Kelompok penganut agama Yahudi di dunia sampai saat ini pun mereka berbahasa dengan bahasa setempat, bukan bahasa Ibrani. Adapun sebagian rabbi-rabbi Yahudi dan kelompok agamis Yahudi seakan mumpuni dalam membuat logat khusus adalah hal yang dibuat-buat semata. Demikian hal dengan kelompok Yahudi di dunia seperti Eshkanazi (Yahudi barat) menggunakan campuran bahasa setempat dan bahasa Eropa (Inggris) modern.

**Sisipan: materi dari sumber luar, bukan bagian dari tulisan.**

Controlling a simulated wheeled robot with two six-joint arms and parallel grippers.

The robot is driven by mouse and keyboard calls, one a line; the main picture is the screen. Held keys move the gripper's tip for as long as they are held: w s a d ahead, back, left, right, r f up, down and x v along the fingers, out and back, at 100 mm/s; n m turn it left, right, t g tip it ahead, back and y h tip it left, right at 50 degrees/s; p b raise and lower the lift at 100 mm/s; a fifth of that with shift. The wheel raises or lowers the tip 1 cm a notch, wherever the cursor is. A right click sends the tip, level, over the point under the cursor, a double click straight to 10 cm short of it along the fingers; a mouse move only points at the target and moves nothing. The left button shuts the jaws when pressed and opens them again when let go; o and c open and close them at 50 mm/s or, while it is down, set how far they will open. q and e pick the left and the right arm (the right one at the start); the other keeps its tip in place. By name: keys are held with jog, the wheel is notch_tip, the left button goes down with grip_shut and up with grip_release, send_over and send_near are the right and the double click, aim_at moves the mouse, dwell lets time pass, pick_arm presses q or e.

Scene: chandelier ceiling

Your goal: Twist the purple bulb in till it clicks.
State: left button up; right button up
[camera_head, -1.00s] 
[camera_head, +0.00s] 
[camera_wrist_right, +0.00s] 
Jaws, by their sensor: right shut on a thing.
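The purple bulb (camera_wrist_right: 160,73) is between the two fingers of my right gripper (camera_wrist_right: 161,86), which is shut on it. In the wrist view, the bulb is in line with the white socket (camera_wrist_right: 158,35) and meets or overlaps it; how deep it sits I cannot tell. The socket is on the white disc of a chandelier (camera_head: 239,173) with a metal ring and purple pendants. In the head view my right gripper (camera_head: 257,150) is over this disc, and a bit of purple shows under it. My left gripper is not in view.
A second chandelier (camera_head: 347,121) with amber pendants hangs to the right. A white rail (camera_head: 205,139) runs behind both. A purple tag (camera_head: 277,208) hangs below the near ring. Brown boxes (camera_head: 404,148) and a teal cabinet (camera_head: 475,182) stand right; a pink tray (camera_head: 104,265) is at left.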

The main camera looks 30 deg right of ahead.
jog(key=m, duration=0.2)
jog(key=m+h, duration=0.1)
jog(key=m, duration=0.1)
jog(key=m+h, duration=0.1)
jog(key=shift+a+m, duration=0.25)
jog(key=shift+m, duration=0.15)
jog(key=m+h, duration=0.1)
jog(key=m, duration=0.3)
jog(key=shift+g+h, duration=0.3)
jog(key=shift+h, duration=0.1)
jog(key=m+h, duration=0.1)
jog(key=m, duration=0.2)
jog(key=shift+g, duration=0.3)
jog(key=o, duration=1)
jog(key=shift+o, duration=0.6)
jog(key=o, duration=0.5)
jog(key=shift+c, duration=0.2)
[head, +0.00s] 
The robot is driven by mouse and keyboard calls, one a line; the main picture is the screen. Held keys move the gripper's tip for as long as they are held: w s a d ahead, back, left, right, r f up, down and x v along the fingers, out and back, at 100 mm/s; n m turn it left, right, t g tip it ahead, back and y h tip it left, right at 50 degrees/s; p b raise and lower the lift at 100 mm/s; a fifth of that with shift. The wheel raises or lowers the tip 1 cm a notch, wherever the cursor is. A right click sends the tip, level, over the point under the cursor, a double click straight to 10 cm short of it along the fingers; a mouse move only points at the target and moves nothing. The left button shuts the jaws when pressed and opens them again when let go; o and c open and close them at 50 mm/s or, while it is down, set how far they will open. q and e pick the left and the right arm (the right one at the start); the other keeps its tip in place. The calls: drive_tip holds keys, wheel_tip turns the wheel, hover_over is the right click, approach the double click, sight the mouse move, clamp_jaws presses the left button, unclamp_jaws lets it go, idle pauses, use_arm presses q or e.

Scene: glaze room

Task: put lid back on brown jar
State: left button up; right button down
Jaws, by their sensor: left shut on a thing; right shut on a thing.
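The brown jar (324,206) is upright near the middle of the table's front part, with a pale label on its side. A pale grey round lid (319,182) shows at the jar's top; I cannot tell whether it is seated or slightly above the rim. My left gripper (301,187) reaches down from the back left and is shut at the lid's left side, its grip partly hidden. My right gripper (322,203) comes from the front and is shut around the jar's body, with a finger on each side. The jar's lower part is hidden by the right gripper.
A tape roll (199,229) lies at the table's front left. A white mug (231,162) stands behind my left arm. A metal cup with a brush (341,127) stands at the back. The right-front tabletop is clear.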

Karena itu, istilah Ibrani digunakan oleh ‘israel’ untuk membutikan (cara terbaik menurut mereka) untuk mengklaim keterkaitan Yahudi dengan Palestina. Sementara sejarawan Yahudi masih mempertahankan bahwa Ibrani bermakna Yahudi atau yang mereka sebut dengan Ibrani Taurat. Dengan ini mereka ingin memaksakan kaitan antara Ibrani dengan sejarah Yahudi.*
Penulis adalah kolumnis di Middle East Monitor (MEMO). Artikel ini dimuat di Al-Wathan Amman dan The Palestinian Information Center (PIC)
Sumber kutipan;

http://www.hidayatullah.com/spesial/ragam/read/2014/12/26/35782/istilah-ibrani-untuk-israel-sebuah-kesalahan-sejarah-fatal.html

Catatan Kaki;
Mengenai tulisan Dr. Fayez Rasyed ini, saya tidak ingin memberikan komentar apapun. Setidak-tidaknya untuk saat ini.
Jika ada di antara Anda yang ingin berkomentar mengenai tulisan Dr. Fayez Rasyed ini, silahkan saja. Terima-kasih.
TUHAN YESUS memberkati kita semua (hitam & putih). Amin.